Tally the lines containing the word "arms" and give the total alone.
--- ITEMS ---
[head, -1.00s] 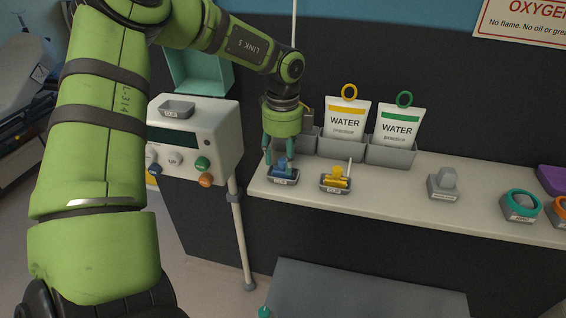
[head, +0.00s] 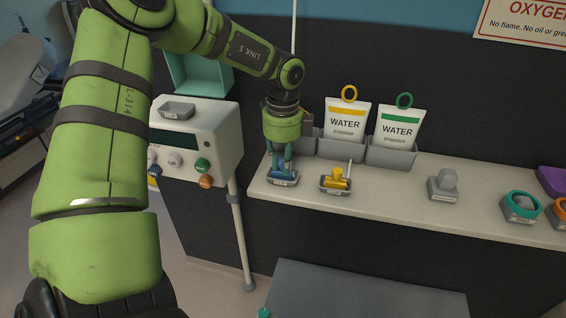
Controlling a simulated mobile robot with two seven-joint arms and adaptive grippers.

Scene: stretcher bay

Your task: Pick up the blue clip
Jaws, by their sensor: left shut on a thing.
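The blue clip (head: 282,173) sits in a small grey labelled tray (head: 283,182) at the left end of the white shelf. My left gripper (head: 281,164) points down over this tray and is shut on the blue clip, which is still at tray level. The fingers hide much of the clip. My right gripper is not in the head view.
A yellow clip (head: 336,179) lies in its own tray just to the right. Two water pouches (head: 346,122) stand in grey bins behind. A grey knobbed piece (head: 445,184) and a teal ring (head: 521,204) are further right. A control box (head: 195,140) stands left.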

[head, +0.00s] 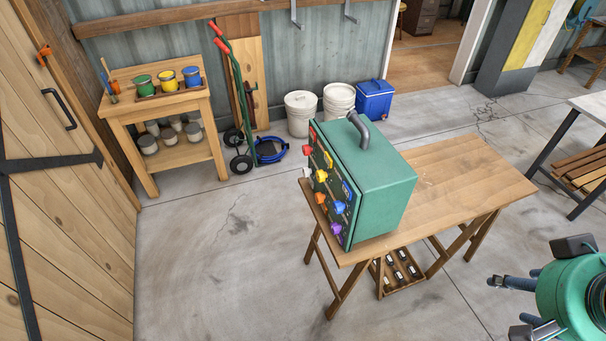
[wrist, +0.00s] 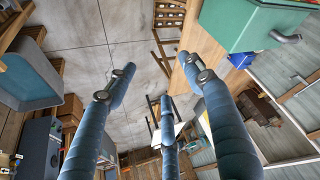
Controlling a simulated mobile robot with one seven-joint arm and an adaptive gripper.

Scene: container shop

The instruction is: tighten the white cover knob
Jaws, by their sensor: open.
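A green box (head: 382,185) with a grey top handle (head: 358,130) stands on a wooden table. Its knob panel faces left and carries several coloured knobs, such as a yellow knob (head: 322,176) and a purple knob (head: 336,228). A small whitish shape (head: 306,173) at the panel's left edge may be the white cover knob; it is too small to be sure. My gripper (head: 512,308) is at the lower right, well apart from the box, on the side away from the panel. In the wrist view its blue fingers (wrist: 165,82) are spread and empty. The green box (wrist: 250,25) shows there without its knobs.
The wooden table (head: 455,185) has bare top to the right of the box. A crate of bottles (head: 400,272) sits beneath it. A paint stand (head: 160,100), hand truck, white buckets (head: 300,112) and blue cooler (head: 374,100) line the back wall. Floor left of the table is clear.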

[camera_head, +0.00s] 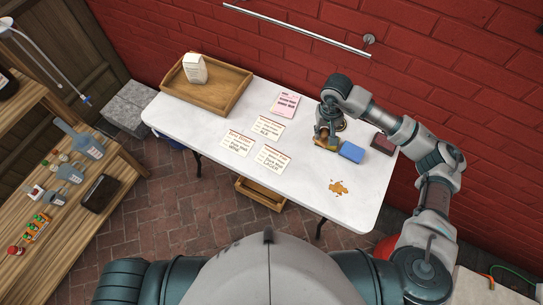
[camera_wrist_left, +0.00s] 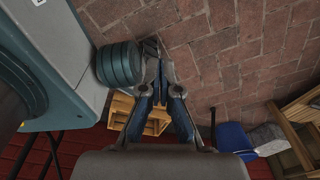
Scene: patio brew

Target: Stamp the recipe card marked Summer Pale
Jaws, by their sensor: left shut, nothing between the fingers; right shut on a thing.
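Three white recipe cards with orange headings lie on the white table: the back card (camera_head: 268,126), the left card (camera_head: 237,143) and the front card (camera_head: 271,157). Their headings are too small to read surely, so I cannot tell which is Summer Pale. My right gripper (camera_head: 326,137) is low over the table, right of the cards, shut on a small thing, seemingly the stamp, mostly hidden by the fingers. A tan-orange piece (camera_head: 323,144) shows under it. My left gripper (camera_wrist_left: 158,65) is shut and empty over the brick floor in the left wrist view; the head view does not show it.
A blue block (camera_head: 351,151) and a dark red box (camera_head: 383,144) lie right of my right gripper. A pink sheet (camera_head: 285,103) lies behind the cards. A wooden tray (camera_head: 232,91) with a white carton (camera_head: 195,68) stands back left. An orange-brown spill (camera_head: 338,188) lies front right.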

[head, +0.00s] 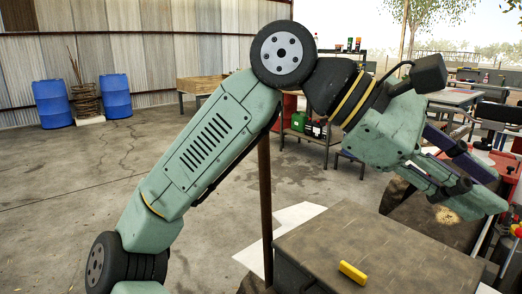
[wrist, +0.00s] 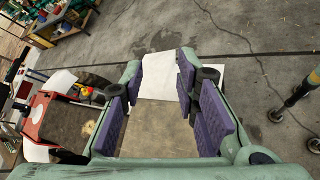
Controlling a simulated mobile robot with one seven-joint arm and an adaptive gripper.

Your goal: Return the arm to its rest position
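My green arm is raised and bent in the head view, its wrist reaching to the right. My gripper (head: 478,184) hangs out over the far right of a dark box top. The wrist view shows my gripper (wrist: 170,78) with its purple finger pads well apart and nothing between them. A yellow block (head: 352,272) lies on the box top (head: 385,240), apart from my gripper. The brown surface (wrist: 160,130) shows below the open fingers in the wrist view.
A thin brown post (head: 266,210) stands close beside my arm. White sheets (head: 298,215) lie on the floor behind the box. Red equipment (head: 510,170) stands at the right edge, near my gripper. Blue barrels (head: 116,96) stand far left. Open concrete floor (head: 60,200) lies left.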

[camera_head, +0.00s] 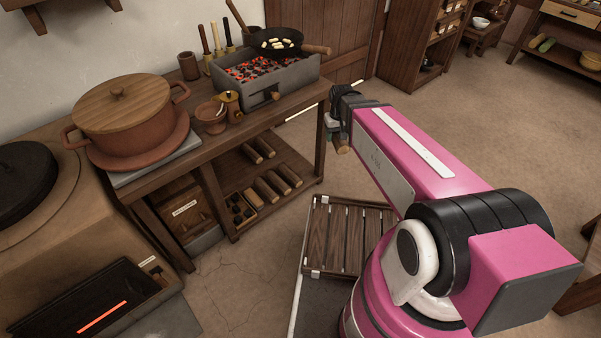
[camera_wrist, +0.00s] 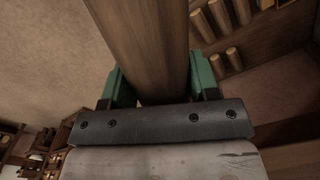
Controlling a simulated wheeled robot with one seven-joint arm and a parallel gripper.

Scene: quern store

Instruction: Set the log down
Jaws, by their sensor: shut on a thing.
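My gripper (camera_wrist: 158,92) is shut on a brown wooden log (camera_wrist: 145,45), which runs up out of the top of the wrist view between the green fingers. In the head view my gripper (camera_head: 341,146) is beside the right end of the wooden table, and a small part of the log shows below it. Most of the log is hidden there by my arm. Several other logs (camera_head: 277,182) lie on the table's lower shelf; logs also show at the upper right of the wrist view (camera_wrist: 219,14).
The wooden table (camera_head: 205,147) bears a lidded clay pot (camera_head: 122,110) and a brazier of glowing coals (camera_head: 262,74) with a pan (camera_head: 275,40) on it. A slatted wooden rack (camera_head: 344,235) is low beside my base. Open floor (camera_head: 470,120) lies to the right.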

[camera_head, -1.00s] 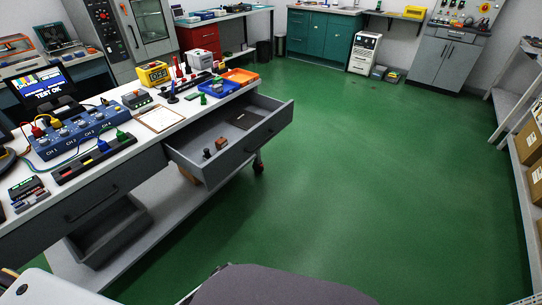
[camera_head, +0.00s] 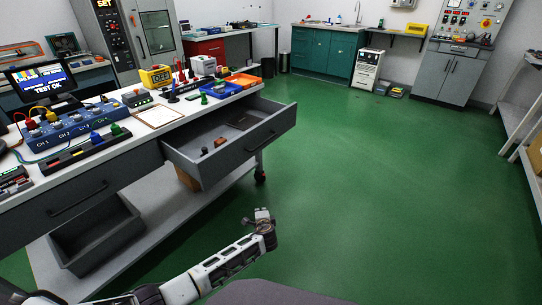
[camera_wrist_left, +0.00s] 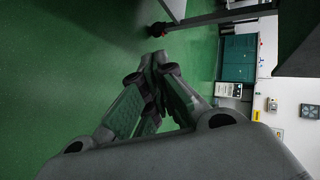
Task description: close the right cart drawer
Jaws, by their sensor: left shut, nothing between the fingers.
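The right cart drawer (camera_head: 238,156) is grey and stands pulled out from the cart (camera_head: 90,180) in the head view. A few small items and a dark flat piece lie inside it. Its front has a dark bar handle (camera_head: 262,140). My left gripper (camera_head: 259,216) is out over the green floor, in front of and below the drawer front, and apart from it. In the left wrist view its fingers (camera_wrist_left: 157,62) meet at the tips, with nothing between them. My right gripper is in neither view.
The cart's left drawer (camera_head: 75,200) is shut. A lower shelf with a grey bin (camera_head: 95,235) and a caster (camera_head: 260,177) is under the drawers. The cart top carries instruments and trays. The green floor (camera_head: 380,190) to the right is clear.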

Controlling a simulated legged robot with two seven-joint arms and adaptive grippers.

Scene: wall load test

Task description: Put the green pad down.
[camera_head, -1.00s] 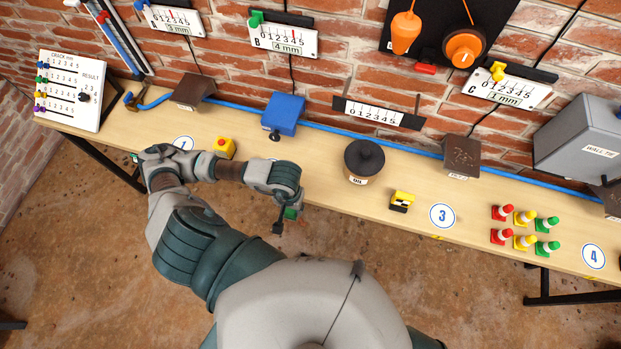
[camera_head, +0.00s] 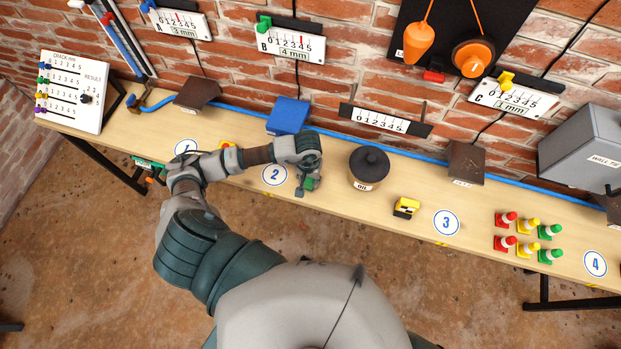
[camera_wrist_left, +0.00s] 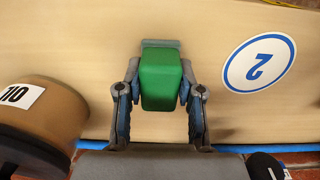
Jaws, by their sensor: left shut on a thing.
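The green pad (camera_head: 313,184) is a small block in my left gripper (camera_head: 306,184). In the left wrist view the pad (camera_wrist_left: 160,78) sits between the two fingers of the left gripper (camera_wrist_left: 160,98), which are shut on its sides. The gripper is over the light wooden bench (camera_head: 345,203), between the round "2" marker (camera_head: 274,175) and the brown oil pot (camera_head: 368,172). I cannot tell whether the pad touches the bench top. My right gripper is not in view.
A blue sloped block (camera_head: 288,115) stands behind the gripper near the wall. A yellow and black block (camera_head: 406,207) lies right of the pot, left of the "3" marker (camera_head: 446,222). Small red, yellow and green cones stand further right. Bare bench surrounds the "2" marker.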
---
--- ITEMS ---
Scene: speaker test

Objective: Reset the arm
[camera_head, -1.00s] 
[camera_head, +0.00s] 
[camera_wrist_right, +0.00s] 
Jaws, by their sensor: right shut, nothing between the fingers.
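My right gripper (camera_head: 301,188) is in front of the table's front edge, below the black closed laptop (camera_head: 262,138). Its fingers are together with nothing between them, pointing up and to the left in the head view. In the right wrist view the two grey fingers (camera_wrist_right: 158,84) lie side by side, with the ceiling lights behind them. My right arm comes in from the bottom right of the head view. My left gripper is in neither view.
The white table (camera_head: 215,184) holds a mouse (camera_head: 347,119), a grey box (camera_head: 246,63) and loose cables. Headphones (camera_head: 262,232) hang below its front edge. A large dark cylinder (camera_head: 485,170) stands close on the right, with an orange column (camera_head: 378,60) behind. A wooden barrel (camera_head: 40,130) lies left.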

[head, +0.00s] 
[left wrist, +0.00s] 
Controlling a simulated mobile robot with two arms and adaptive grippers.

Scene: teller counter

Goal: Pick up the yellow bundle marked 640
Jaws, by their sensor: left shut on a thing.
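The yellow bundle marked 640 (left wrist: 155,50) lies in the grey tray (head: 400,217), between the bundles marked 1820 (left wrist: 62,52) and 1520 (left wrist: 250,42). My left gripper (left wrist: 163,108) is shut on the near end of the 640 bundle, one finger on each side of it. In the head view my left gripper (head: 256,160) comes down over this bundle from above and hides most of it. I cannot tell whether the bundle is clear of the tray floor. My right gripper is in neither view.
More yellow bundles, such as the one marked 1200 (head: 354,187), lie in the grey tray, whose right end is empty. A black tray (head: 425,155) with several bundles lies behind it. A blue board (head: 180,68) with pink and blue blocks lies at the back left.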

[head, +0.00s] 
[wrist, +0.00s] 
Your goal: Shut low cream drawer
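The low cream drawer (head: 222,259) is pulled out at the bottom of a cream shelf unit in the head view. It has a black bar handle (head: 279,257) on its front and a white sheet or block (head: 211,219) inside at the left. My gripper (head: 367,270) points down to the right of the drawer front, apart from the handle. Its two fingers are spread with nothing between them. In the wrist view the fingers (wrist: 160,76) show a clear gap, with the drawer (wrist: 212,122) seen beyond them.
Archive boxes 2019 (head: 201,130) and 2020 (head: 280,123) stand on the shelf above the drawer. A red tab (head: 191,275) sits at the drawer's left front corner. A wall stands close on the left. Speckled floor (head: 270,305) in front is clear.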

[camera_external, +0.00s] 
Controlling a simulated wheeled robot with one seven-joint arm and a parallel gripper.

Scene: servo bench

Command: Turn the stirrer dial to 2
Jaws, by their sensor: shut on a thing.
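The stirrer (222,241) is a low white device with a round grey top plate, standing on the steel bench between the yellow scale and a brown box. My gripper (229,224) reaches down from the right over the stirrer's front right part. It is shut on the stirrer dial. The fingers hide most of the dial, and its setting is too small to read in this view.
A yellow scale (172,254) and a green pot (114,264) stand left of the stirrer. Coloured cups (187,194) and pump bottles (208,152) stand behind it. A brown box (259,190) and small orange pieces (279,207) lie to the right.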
---
--- ITEMS ---
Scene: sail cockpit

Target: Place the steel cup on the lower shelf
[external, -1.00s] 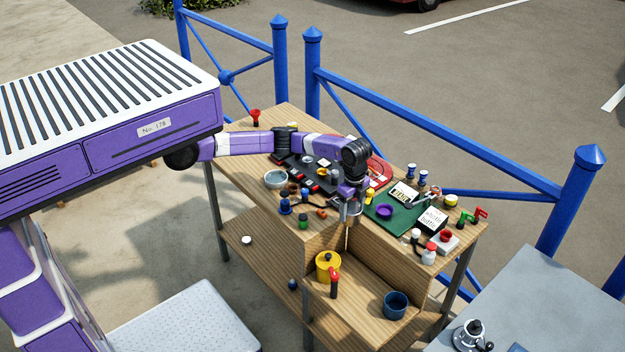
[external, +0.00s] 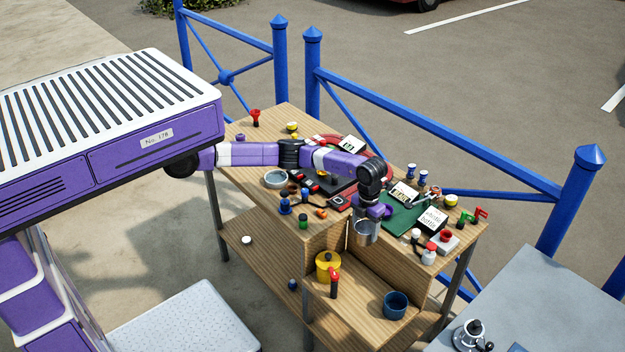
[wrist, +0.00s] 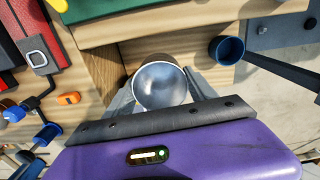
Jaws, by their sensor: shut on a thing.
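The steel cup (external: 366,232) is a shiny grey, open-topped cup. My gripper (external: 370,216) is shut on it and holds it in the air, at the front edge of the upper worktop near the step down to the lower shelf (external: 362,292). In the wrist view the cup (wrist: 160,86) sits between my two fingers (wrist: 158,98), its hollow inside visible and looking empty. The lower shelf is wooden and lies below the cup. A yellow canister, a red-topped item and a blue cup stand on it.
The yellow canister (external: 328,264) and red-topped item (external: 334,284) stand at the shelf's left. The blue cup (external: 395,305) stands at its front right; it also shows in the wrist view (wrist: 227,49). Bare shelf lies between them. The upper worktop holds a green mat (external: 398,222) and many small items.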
---
■ ANSWER TO THIS PROBLEM ■
3